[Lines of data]
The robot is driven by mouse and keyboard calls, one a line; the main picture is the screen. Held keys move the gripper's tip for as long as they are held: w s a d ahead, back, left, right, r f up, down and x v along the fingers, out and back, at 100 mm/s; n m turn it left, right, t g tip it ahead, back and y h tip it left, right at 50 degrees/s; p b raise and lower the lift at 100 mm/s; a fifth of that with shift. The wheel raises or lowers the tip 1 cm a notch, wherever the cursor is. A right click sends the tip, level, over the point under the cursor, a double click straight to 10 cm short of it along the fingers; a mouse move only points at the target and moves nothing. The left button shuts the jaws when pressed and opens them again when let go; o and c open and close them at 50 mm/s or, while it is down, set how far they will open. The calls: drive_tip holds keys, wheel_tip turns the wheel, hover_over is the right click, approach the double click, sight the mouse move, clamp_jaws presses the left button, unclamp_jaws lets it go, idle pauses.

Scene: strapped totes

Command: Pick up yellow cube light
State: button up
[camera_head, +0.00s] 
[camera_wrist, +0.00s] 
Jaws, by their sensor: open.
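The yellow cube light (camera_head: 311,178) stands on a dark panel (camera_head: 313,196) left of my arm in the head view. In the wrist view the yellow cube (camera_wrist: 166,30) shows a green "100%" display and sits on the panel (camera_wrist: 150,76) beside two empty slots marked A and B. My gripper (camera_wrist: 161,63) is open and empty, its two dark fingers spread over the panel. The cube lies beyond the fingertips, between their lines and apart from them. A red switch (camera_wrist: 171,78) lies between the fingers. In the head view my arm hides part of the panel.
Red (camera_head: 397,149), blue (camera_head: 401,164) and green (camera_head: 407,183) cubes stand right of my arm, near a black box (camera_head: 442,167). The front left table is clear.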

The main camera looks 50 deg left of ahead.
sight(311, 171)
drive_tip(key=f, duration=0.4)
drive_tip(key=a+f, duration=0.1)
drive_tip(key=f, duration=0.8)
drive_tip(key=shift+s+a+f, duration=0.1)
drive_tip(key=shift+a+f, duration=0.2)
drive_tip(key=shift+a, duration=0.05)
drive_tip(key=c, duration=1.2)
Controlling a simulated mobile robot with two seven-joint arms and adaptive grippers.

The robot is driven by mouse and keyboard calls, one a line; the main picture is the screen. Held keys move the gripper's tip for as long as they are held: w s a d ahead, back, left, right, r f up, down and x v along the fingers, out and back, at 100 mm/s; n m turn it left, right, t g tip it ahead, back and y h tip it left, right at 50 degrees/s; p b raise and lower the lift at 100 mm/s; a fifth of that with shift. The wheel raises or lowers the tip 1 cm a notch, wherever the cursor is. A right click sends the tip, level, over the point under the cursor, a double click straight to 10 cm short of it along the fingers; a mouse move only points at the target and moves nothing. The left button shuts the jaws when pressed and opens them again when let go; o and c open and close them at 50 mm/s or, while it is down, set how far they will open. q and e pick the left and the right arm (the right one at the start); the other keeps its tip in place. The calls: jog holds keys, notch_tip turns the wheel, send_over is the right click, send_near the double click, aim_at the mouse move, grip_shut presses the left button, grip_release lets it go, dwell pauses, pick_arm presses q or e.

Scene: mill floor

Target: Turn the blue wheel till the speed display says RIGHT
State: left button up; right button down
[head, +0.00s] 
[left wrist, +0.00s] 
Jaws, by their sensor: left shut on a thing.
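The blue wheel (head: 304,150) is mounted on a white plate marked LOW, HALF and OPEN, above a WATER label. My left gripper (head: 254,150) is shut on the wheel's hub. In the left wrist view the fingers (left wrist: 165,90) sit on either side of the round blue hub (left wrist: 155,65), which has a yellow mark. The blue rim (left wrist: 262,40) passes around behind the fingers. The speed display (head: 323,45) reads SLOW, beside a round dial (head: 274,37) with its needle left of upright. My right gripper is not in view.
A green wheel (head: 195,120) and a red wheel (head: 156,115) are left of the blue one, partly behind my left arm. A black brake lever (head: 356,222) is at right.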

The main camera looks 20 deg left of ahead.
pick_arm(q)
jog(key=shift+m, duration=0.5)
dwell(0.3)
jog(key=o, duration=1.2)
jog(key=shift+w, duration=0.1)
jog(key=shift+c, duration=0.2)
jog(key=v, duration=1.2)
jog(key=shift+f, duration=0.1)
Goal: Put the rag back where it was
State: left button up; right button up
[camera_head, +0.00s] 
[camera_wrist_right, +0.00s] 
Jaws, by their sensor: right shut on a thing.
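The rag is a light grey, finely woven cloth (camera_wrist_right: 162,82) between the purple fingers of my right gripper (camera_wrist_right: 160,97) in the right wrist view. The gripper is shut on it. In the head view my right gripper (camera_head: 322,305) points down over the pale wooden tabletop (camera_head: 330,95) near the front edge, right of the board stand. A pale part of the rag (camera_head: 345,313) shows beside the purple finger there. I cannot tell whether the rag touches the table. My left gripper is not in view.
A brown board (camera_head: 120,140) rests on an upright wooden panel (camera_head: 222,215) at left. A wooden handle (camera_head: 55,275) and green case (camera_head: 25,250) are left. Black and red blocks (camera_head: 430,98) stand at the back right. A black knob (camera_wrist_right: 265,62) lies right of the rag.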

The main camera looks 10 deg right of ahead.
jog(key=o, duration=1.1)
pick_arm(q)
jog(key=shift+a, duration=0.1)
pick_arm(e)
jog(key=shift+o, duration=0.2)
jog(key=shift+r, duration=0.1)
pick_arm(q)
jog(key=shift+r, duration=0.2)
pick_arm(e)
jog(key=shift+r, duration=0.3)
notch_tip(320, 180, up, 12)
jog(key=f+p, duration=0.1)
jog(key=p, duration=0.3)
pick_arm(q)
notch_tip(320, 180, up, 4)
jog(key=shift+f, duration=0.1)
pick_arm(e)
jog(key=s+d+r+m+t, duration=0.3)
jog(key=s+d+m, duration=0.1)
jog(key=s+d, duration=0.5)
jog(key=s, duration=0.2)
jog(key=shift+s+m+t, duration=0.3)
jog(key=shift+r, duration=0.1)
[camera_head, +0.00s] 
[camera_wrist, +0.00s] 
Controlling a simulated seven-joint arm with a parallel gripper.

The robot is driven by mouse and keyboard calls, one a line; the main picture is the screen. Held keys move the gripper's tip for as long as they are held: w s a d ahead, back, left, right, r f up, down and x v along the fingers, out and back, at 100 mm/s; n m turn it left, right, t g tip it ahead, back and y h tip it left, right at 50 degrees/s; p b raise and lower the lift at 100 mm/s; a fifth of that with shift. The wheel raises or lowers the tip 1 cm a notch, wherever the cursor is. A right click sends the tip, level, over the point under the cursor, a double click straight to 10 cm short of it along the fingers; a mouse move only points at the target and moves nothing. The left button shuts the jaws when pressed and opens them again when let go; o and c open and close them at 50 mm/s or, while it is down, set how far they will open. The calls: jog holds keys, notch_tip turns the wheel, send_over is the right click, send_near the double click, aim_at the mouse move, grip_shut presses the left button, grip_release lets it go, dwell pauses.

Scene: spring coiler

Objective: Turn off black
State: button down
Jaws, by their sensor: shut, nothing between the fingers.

• _The problem_
Go through the entries and repeat each one exactly.

• _Solution for this problem_
The robot is driven by mouse and keyboard calls, one a line; the main picture is the screen. Held keys move the gripper's tip for as long as they are held: w s a d ahead, back, left, right, r f up, down and x v along the fingers, out and back, at 100 mm/s; n m turn it left, right, t g tip it ahead, back and y h tip it left, right at 50 degrees/s; p b raise and lower the lift at 100 mm/s; a fifth of that with shift. The wheel raises or lowers the tip 1 cm a notch, wherever the cursor is. A right click sends the tip, level, over the point under the cursor, a double click straight to 10 cm short of it along the fingers; a mouse move only points at the target and moves nothing. The left button shuts the jaws when pressed and opens them again when let go; o and c open and close them at 50 mm/s or, while it is down, set how far they will open. The calls: drive_tip holds keys, wheel_tip turns the wheel, hover_over is the right click, approach the double click, sight the mouse move, clamp_jaws presses the left button, unclamp_jaws lets it go, idle pauses.

Scene: strapped totes

Command: Pick up yellow cube light
State: button up
[camera_head, +0.00s] 
[camera_wrist, +0.00s] 
Jaws, by their sensor: open.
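The yellow cube light (camera_head: 311,178) stands on a dark panel (camera_head: 313,196) left of my arm in the head view. In the wrist view the yellow cube (camera_wrist: 166,30) shows a green "100%" display and sits on the panel (camera_wrist: 150,76) beside two empty slots marked A and B. My gripper (camera_wrist: 161,63) is open and empty, its two dark fingers spread over the panel. The cube lies beyond the fingertips, between their lines and apart from them. A red switch (camera_wrist: 171,78) lies between the fingers. In the head view my arm hides part of the panel.
Red (camera_head: 397,149), blue (camera_head: 401,164) and green (camera_head: 407,183) cubes stand right of my arm, near a black box (camera_head: 442,167). The front left table is clear.

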The main camera looks 50 deg left of ahead.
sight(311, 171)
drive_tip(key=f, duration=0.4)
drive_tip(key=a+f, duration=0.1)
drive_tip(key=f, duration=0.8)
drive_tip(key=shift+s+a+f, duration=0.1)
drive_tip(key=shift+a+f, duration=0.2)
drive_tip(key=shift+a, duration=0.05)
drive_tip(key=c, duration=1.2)
Controlling a simulated mobile robot with two seven-joint arms and adaptive grippers.

The robot is driven by mouse and keyboard calls, one a line; the main picture is the screen. Held keys move the gripper's tip for as long as they are held: w s a d ahead, back, left, right, r f up, down and x v along the fingers, out and back, at 100 mm/s; n m turn it left, right, t g tip it ahead, back and y h tip it left, right at 50 degrees/s; p b raise and lower the lift at 100 mm/s; a fifth of that with shift. The wheel raises or lowers the tip 1 cm a notch, wherever the cursor is. A right click sends the tip, level, over the point under the cursor, a double click straight to 10 cm short of it along the fingers; a mouse move only points at the target and moves nothing. The left button shuts the jaws when pressed and opens them again when let go; o and c open and close them at 50 mm/s or, while it is down, set how far they will open. q and e pick the left and the right arm (the right one at the start); the other keeps its tip in place. The calls: jog holds keys, notch_tip turns the wheel, send_over is the right click, send_near the double click, aim_at the mouse move, grip_shut presses the left button, grip_release lets it go, dwell pauses, pick_arm presses q or e.

Scene: mill floor

Target: Turn the blue wheel till the speed display says RIGHT
State: left button up; right button down
[head, +0.00s] 
[left wrist, +0.00s] 
Jaws, by their sensor: left shut on a thing.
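The blue wheel (head: 304,150) is mounted on a white plate marked LOW, HALF and OPEN, above a WATER label. My left gripper (head: 254,150) is shut on the wheel's hub. In the left wrist view the fingers (left wrist: 165,90) sit on either side of the round blue hub (left wrist: 155,65), which has a yellow mark. The blue rim (left wrist: 262,40) passes around behind the fingers. The speed display (head: 323,45) reads SLOW, beside a round dial (head: 274,37) with its needle left of upright. My right gripper is not in view.
A green wheel (head: 195,120) and a red wheel (head: 156,115) are left of the blue one, partly behind my left arm. A black brake lever (head: 356,222) is at right.

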The main camera looks 20 deg left of ahead.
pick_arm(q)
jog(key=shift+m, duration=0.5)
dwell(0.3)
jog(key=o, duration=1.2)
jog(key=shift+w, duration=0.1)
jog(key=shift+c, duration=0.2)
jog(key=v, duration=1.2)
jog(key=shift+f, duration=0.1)
Goal: Put the rag back where it was
State: left button up; right button up
[camera_head, +0.00s] 
[camera_wrist_right, +0.00s] 
Jaws, by their sensor: right shut on a thing.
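The rag is a light grey, finely woven cloth (camera_wrist_right: 162,82) between the purple fingers of my right gripper (camera_wrist_right: 160,97) in the right wrist view. The gripper is shut on it. In the head view my right gripper (camera_head: 322,305) points down over the pale wooden tabletop (camera_head: 330,95) near the front edge, right of the board stand. A pale part of the rag (camera_head: 345,313) shows beside the purple finger there. I cannot tell whether the rag touches the table. My left gripper is not in view.
A brown board (camera_head: 120,140) rests on an upright wooden panel (camera_head: 222,215) at left. A wooden handle (camera_head: 55,275) and green case (camera_head: 25,250) are left. Black and red blocks (camera_head: 430,98) stand at the back right. A black knob (camera_wrist_right: 265,62) lies right of the rag.

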The main camera looks 10 deg right of ahead.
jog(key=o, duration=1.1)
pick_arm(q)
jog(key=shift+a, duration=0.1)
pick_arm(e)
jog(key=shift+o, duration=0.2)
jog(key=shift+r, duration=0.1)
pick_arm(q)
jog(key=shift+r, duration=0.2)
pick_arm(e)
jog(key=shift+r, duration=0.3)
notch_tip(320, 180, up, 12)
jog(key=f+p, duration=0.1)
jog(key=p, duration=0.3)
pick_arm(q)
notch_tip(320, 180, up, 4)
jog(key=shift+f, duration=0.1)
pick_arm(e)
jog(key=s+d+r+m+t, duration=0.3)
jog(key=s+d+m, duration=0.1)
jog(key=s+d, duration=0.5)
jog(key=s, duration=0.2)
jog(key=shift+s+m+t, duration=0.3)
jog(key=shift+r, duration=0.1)
[camera_head, +0.00s] 
[camera_wrist, +0.00s] 
Controlling a simulated seven-joint arm with a parallel gripper.

The robot is driven by mouse and keyboard calls, one a line; the main picture is the screen. Held keys move the gripper's tip for as long as they are held: w s a d ahead, back, left, right, r f up, down and x v along the fingers, out and back, at 100 mm/s; n m turn it left, right, t g tip it ahead, back and y h tip it left, right at 50 degrees/s; p b raise and lower the lift at 100 mm/s; a fifth of that with shift. The wheel raises or lowers the tip 1 cm a notch, wherever the cursor is. A right click sends the tip, level, over the point under the cursor, a double click straight to 10 cm short of it along the fingers; a mouse move only points at the target and moves nothing. The left button shuts the jaws when pressed and opens them again when let go; o and c open and close them at 50 mm/s or, while it is down, set how far they will open. The calls: jog holds keys, notch_tip turns the wheel, send_over is the right click, send_near the double click, aim_at the mouse move, grip_shut presses the left button, grip_release lets it go, dwell pauses.

Scene: spring coiler

Objective: Turn off black
State: button down
Jaws, by their sensor: shut, nothing between the fingers.

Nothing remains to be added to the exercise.